Для правительства открывалась вопиющая необходимость так или иначе и чем скорее, тем лучше содействовать коренному изменению в течении церковных дел. И Василий, без сомнения, хорошо понимал, что нужно сделать для блага Византийской Церкви, — вопрос был лишь о том, каким образом совершить саму перемену, и этот вопрос, как увидим впоследствии, разрешился благополучно.
Кроме вышеуказанных обстоятельств, дававших понять византийскому правительству, что Фотий и приверженные к нему епископы должны быть выведены из того унижения, которому они были подвергнуты, к этой же цели склоняли и споры Константинопольской Церкви с папами из-за Болгарии. Болгарский церковный вопрос, возникший незадолго перед этим, успел наделать много неприятностей для Константинопольской Церкви и не только не распутался во время второго патриаршества Игнатия, но еще более запутался, и Игнатий был не в состоянии помочь его благополучному разрешению. Наконец, в препирательстве с папами из-за Болгарии Игнатий изнемог. И это хорошо понимал император Василий. Было ясно, что для успешной борьбы с притязаниями пап нужен муж более энергичный, опытный, умный, нежели был Игнатий. Но кто же мог взяться за это дело, кроме Фотия? И вот, таким образом, болгарский вопрос, слишком обострившийся, мог побуждать Василия Македонянина снова призвать к патриаршей власти Фотия.
Мы перечислили те обстоятельства, которые заставили императора Василия обратить свои взоры на Фотия и его партию. Император нашел себя вынужденным более и более сблизиться с партией опального Патриарха. Он сам переходит на сторону Фотия. Это дело начинается возвращением Фотия из заточения.
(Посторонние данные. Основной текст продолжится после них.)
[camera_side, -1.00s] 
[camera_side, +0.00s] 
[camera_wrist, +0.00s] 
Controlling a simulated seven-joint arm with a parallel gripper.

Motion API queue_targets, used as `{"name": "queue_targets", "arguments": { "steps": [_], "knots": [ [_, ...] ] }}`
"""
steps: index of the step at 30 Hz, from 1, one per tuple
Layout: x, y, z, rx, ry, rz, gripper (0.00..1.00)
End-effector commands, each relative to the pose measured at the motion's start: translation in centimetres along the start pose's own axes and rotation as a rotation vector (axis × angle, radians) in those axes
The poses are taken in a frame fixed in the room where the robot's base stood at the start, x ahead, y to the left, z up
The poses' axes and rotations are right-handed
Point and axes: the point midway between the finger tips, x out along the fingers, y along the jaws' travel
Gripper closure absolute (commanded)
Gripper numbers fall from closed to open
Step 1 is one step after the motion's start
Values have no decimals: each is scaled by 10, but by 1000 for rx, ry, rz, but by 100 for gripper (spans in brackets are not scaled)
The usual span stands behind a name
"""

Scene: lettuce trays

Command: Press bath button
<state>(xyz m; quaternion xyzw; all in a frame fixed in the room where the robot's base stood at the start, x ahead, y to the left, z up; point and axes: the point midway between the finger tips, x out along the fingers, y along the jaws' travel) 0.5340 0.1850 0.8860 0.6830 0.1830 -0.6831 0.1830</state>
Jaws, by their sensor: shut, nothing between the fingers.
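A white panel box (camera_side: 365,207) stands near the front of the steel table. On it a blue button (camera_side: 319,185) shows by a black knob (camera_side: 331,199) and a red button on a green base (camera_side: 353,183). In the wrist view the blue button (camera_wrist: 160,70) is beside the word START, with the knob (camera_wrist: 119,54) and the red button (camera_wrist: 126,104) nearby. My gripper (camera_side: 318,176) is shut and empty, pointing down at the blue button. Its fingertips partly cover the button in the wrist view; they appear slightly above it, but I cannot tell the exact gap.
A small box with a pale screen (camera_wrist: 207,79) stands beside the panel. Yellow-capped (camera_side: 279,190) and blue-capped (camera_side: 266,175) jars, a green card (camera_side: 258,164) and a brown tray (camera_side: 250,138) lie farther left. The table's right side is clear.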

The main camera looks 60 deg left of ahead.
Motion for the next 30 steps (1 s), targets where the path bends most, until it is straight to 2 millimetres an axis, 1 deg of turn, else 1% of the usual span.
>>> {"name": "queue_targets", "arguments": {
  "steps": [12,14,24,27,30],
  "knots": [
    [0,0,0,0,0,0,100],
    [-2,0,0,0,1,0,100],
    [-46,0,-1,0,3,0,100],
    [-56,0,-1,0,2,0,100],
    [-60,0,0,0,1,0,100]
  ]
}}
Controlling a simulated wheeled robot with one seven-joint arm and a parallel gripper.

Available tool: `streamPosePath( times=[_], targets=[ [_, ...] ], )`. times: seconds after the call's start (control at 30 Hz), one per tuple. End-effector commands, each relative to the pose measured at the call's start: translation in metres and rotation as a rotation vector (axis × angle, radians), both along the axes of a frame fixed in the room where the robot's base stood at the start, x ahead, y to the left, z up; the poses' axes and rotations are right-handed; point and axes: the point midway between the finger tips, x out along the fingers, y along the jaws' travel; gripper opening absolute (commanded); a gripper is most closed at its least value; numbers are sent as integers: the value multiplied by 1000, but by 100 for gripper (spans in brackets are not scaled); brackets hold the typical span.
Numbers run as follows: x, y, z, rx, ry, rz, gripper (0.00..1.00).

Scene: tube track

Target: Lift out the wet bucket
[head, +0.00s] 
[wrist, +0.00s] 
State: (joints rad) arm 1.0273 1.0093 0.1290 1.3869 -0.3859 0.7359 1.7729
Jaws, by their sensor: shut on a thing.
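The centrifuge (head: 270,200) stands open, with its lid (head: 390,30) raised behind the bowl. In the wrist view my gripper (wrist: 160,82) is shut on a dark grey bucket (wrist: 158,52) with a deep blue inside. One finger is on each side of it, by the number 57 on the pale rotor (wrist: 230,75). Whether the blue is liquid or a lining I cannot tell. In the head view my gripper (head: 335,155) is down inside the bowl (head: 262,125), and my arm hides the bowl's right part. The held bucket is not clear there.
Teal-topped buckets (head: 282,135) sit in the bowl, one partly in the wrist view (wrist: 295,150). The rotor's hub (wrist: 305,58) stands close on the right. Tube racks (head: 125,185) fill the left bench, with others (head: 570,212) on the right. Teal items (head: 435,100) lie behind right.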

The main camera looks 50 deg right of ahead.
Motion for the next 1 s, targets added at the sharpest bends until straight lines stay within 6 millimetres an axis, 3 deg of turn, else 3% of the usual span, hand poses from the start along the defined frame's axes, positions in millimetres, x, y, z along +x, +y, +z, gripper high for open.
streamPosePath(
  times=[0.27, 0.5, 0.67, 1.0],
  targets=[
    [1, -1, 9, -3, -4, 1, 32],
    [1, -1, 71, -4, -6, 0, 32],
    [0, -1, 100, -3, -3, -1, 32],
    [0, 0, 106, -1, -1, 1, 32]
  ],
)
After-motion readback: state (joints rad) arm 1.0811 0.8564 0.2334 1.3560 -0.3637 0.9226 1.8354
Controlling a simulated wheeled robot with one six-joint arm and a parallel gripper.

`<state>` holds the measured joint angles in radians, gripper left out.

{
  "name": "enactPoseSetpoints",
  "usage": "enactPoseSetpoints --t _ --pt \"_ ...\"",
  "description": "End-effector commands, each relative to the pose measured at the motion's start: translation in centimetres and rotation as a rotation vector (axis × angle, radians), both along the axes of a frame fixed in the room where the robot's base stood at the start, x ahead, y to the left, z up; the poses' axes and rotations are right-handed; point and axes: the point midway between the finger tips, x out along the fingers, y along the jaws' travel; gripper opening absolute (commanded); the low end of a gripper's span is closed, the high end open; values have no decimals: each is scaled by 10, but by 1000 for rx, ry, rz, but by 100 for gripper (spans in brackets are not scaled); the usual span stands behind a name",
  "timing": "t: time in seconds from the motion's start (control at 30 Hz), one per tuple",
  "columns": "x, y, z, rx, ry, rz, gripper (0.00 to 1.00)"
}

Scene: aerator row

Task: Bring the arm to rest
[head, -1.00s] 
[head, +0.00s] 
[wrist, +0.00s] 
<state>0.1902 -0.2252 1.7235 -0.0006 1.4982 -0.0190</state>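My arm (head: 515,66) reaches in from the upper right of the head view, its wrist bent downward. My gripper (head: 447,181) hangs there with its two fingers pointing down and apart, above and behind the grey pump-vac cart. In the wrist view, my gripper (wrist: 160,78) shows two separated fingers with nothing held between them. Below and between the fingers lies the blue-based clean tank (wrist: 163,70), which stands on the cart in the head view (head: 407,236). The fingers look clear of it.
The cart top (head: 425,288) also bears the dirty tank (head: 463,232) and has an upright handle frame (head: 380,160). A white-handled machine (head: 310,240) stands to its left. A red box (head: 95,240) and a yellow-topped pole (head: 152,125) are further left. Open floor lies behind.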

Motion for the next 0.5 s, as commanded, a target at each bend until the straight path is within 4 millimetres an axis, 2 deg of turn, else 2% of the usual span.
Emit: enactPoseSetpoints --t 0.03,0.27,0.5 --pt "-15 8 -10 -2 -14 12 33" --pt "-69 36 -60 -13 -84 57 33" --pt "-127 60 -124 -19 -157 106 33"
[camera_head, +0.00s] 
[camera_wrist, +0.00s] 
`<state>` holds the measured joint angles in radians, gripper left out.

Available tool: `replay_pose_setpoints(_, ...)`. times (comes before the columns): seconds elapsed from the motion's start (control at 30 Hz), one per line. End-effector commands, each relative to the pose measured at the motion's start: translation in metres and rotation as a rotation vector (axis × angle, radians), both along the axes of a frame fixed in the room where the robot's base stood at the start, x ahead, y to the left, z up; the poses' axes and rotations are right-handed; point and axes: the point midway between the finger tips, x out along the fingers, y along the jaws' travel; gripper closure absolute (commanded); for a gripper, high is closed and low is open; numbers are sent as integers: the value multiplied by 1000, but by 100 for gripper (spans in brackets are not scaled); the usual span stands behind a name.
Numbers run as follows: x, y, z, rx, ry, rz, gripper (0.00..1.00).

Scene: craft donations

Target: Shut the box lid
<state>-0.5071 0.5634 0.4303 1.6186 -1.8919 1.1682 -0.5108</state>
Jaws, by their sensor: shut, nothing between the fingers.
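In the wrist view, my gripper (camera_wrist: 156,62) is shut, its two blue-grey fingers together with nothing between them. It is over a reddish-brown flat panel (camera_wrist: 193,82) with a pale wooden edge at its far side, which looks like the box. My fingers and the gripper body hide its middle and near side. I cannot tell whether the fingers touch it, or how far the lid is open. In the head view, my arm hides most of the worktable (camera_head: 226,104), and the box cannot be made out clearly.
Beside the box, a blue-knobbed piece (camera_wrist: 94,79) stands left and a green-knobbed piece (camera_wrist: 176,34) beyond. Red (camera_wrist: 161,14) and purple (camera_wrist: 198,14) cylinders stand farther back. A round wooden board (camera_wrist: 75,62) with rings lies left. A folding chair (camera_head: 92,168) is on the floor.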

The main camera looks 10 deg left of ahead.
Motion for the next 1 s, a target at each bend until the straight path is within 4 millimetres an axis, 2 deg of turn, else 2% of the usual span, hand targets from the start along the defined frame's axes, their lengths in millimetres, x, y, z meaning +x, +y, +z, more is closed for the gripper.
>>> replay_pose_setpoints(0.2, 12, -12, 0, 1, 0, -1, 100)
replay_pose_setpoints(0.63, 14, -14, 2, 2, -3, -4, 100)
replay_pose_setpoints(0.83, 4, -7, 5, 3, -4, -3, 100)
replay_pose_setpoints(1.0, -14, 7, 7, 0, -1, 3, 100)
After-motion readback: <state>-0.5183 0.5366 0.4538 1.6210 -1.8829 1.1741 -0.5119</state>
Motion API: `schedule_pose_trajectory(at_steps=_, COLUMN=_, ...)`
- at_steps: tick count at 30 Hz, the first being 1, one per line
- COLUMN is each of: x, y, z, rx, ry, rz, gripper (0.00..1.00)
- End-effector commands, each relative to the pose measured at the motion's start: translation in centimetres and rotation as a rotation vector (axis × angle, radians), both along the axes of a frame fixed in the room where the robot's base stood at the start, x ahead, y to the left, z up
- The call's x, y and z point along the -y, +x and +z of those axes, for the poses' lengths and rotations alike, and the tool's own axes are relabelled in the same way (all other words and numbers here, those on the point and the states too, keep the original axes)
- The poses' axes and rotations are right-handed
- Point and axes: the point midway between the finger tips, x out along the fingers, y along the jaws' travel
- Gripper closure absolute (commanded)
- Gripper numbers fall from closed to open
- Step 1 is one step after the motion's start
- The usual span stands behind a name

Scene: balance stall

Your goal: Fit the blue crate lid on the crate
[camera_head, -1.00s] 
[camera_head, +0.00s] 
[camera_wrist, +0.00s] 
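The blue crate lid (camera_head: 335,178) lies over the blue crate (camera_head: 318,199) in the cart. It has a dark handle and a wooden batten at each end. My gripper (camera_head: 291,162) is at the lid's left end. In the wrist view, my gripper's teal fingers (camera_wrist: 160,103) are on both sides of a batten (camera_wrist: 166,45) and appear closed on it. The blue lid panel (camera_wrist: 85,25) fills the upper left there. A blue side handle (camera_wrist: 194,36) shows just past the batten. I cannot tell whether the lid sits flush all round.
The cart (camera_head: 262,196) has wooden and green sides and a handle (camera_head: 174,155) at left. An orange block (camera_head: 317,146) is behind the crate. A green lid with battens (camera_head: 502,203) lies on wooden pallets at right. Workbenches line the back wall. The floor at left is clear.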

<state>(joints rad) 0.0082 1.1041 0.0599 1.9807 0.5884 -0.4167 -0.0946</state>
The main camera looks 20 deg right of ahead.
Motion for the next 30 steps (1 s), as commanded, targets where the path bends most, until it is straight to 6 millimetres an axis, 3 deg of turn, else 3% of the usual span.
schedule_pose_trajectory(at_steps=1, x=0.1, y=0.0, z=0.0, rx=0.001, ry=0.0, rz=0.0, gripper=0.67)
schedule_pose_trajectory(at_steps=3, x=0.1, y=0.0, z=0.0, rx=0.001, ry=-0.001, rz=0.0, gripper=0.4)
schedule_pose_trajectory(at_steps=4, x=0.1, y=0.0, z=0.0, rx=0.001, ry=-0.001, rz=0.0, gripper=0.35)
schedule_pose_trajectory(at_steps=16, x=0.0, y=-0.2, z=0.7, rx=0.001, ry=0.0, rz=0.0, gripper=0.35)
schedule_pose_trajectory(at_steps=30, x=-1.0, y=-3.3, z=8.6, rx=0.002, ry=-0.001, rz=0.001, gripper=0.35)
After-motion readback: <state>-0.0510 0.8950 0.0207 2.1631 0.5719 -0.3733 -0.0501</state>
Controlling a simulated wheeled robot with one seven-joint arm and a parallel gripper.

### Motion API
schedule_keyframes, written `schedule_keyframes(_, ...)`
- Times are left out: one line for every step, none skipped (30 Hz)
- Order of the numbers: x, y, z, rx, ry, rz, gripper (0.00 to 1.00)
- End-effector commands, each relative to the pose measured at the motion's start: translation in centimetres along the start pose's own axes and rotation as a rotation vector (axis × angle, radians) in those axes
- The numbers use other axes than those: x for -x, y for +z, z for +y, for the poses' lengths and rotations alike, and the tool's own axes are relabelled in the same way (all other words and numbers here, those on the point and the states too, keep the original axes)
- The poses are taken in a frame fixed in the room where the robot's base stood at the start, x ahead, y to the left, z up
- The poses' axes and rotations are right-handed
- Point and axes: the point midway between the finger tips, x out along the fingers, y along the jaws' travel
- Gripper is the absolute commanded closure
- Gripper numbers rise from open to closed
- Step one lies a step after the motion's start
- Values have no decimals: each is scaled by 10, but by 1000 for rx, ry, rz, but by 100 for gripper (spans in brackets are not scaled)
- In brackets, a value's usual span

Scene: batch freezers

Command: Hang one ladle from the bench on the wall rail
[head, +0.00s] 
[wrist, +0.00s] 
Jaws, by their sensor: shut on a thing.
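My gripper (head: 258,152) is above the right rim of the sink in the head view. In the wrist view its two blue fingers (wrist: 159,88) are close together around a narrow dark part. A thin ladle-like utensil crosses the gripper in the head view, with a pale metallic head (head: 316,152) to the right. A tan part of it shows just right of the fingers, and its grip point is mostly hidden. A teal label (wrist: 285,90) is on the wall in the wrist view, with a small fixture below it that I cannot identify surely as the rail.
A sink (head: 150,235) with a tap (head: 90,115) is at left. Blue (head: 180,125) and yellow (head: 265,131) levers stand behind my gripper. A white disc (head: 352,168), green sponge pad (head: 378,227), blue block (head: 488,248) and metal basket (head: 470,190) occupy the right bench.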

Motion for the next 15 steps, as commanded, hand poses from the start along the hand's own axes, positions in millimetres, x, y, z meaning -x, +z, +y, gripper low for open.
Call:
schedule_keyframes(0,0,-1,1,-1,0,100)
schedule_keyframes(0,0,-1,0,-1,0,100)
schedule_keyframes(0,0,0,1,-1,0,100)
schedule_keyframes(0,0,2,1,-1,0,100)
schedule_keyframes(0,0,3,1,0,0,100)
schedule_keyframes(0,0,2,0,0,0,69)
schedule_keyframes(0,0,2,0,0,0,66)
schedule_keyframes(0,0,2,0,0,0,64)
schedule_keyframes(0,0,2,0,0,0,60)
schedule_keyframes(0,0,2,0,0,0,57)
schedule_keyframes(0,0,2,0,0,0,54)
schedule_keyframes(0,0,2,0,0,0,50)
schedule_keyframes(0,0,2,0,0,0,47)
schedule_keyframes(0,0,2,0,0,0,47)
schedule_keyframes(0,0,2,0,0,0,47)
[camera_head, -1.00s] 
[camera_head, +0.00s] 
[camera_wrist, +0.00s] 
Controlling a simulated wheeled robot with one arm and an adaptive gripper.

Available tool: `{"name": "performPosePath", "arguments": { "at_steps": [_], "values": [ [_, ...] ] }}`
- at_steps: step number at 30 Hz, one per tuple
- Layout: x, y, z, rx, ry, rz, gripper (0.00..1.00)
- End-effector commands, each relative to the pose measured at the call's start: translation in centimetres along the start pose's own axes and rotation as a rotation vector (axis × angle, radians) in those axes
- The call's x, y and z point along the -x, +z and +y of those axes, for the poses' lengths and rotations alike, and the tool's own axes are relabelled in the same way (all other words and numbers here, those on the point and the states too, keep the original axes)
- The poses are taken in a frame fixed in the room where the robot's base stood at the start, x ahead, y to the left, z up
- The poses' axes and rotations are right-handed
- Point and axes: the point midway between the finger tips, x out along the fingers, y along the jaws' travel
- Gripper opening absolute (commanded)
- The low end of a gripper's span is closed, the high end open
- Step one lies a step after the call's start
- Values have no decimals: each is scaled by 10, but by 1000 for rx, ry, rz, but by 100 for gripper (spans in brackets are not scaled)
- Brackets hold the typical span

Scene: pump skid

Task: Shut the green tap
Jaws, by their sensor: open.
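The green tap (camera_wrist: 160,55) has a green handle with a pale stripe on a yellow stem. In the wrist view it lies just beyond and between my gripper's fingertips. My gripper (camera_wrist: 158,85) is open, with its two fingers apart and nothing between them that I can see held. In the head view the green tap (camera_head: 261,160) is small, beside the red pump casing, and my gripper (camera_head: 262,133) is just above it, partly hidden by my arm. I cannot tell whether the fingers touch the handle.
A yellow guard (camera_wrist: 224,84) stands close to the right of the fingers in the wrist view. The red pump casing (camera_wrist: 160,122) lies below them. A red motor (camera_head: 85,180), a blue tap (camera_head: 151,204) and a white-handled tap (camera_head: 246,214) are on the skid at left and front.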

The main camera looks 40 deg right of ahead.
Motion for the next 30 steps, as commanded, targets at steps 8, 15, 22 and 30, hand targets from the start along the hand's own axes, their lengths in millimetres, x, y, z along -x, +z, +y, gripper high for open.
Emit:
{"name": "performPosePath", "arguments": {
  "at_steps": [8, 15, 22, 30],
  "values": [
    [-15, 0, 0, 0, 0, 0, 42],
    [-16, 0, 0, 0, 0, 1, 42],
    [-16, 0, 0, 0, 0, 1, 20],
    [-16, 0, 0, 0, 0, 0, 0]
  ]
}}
Василий дает ему для проживания Магнаврский дворец в столице, поручает воспитание и образование своих детей. Не довольствуясь этим, Фотий открывает школу и для детей высшего византийского общества, становясь в ней учителем. Он собирает библиотеку и, как и раньше, делается центром научного просвещения в Константинополе. Прежние враги быстро делаются его друзьями. Его авторитет, кажется, еще более возрос. Эта перемена в положении Фотия относится ко второй половине 876 года. Но император не хотел на этом остановиться. Он видел, как необходимо призвать к деятельности на пользу Церкви и всех фотиан, помирив их с Игнатием, разумеется, на условиях, которые были бы почетны и легко приняты первыми. Но нужно сказать, что в Константинополе весьма трудно было поправить положение церковных дел, испорченных Собором 869 года. Ведь был еще жив Игнатий. Каким же образом приблизить фотианскую партию и в особенности Фотия к кормилу церковного правления, не устранив и не унизив патриаршее достоинство Игнатия? Вообще трудно сказать, куда бы пошло вышеуказанное намерение императора, если бы Игнатий вскоре не умер и этим не развязал всем руки.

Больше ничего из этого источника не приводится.